* [PROBLEM TO WORK ON]: Copy all the material that follows, keeping every character the same.

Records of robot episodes
• • • •

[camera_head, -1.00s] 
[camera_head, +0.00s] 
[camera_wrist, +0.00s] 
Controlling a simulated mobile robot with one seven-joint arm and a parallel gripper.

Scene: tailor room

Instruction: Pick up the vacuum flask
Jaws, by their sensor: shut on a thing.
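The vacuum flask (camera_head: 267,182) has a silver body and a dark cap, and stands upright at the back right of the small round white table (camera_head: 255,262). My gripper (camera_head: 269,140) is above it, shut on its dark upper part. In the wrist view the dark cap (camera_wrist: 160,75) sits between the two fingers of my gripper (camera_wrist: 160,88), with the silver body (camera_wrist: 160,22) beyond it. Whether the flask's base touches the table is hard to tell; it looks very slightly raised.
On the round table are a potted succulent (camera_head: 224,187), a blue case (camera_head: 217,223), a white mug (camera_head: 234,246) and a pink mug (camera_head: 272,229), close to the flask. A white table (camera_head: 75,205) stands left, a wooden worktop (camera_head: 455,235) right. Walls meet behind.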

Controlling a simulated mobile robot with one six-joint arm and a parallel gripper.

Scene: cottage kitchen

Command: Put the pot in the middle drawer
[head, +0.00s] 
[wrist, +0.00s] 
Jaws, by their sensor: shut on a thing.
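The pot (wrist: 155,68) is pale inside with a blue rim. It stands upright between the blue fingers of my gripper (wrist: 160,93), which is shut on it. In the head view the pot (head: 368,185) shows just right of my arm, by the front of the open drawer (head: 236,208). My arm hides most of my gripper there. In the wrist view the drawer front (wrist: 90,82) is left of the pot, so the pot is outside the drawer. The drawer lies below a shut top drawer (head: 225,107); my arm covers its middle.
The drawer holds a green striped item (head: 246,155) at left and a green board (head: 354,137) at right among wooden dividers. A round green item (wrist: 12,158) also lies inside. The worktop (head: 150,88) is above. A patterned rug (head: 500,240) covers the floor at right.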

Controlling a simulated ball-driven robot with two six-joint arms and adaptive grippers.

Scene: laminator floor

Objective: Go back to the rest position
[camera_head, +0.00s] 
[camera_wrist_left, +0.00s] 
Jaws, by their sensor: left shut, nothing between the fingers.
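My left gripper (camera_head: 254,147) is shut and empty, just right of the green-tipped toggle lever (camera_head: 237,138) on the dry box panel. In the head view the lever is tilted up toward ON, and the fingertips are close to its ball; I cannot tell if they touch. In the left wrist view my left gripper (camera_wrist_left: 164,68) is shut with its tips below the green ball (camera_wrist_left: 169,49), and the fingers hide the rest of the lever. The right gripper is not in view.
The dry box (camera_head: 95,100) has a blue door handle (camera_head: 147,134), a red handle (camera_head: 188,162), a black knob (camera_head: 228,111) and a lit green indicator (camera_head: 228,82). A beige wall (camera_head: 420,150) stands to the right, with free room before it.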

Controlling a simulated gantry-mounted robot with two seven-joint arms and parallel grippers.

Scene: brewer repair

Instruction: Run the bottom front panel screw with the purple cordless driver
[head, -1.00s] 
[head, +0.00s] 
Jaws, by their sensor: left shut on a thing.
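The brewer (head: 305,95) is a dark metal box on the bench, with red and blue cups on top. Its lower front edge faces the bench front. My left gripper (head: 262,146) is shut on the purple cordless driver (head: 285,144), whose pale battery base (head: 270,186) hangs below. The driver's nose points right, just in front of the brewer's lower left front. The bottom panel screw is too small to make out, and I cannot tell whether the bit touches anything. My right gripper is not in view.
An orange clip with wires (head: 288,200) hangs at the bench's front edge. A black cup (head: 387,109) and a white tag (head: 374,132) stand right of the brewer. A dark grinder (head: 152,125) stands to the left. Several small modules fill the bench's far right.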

• • • •

* [FINISHED EXERCISE]:
[camera_head, -1.00s] 
[camera_head, +0.00s] 
[camera_wrist, +0.00s] 
Controlling a simulated mobile robot with one seven-joint arm and a parallel gripper.

Scene: tailor room

Instruction: Pick up the vacuum flask
Jaws, by their sensor: shut on a thing.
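The vacuum flask (camera_head: 267,182) has a silver body and a dark cap, and stands upright at the back right of the small round white table (camera_head: 255,262). My gripper (camera_head: 269,140) is above it, shut on its dark upper part. In the wrist view the dark cap (camera_wrist: 160,75) sits between the two fingers of my gripper (camera_wrist: 160,88), with the silver body (camera_wrist: 160,22) beyond it. Whether the flask's base touches the table is hard to tell; it looks very slightly raised.
On the round table are a potted succulent (camera_head: 224,187), a blue case (camera_head: 217,223), a white mug (camera_head: 234,246) and a pink mug (camera_head: 272,229), close to the flask. A white table (camera_head: 75,205) stands left, a wooden worktop (camera_head: 455,235) right. Walls meet behind.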

Controlling a simulated mobile robot with one six-joint arm and a parallel gripper.

Scene: cottage kitchen

Command: Put the pot in the middle drawer
[head, +0.00s] 
[wrist, +0.00s] 
Jaws, by their sensor: shut on a thing.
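The pot (wrist: 155,68) is pale inside with a blue rim. It stands upright between the blue fingers of my gripper (wrist: 160,93), which is shut on it. In the head view the pot (head: 368,185) shows just right of my arm, by the front of the open drawer (head: 236,208). My arm hides most of my gripper there. In the wrist view the drawer front (wrist: 90,82) is left of the pot, so the pot is outside the drawer. The drawer lies below a shut top drawer (head: 225,107); my arm covers its middle.
The drawer holds a green striped item (head: 246,155) at left and a green board (head: 354,137) at right among wooden dividers. A round green item (wrist: 12,158) also lies inside. The worktop (head: 150,88) is above. A patterned rug (head: 500,240) covers the floor at right.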

Controlling a simulated ball-driven robot with two six-joint arms and adaptive grippers.

Scene: laminator floor

Objective: Go back to the rest position
[camera_head, +0.00s] 
[camera_wrist_left, +0.00s] 
Jaws, by their sensor: left shut, nothing between the fingers.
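My left gripper (camera_head: 254,147) is shut and empty, just right of the green-tipped toggle lever (camera_head: 237,138) on the dry box panel. In the head view the lever is tilted up toward ON, and the fingertips are close to its ball; I cannot tell if they touch. In the left wrist view my left gripper (camera_wrist_left: 164,68) is shut with its tips below the green ball (camera_wrist_left: 169,49), and the fingers hide the rest of the lever. The right gripper is not in view.
The dry box (camera_head: 95,100) has a blue door handle (camera_head: 147,134), a red handle (camera_head: 188,162), a black knob (camera_head: 228,111) and a lit green indicator (camera_head: 228,82). A beige wall (camera_head: 420,150) stands to the right, with free room before it.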

Controlling a simulated gantry-mounted robot with two seven-joint arms and parallel grippers.

Scene: brewer repair

Instruction: Run the bottom front panel screw with the purple cordless driver
[head, -1.00s] 
[head, +0.00s] 
Jaws, by their sensor: left shut on a thing.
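The brewer (head: 305,95) is a dark metal box on the bench, with red and blue cups on top. Its lower front edge faces the bench front. My left gripper (head: 262,146) is shut on the purple cordless driver (head: 285,144), whose pale battery base (head: 270,186) hangs below. The driver's nose points right, just in front of the brewer's lower left front. The bottom panel screw is too small to make out, and I cannot tell whether the bit touches anything. My right gripper is not in view.
An orange clip with wires (head: 288,200) hangs at the bench's front edge. A black cup (head: 387,109) and a white tag (head: 374,132) stand right of the brewer. A dark grinder (head: 152,125) stands to the left. Several small modules fill the bench's far right.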

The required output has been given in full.